-- Available data --

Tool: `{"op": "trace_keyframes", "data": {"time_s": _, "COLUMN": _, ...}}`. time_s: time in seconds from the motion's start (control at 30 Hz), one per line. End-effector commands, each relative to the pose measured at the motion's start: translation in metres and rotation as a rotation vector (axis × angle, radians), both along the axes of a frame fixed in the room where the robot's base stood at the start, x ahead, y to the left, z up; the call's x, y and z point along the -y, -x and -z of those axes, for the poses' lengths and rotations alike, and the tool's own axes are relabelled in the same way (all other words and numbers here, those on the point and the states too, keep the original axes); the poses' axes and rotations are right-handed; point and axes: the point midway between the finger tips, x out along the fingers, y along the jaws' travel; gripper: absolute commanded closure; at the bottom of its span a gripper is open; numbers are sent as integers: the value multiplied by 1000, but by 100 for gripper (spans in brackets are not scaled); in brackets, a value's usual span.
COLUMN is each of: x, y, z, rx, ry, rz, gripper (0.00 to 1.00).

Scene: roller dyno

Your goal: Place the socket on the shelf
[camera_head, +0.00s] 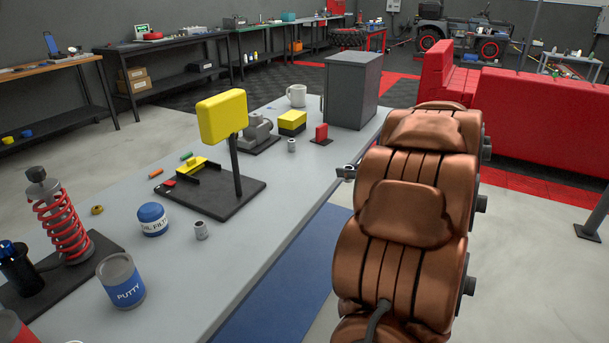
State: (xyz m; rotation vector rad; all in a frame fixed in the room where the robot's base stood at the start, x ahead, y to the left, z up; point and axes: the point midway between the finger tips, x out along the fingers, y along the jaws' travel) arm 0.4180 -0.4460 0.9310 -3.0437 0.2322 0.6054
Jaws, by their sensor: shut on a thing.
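My copper-brown arm fills the right of the view and hides most of my gripper (346,172). Only a small part of the gripper shows at the arm's left edge, beside the grey table's right edge. It is shut on a small metallic piece that looks like a socket, mostly hidden. One similar silver socket (201,230) stands on the table right of the oil filter. Another small silver socket (291,145) stands near the yellow-topped box. Lower shelves show under the back-left benches, such as a dark shelf (185,82); I cannot tell which shelf is meant.
The grey table (270,220) holds a yellow-headed stand (222,117), a blue-white oil filter (153,220), a putty can (121,282), a red spring damper (62,220), a mug (296,95) and a grey cabinet (352,88). A red barrier (540,120) stands behind my arm.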

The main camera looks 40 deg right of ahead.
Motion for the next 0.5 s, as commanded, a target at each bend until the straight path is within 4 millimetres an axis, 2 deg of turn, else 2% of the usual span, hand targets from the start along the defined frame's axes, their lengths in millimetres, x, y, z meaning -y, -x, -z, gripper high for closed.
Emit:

-- Exercise prompt --
Look above for the line with "COLUMN is each" and the line with "[camera_head, +0.00s]", then copy exactly the lines from the first through the second, both kept, with no pictures.

-- The output --
COLUMN is each of: x, y, z, rx, ry, rz, gripper (0.00 to 1.00).

Scene: roller dyno

Your goal: Place the socket on the shelf
[camera_head, +0.00s] 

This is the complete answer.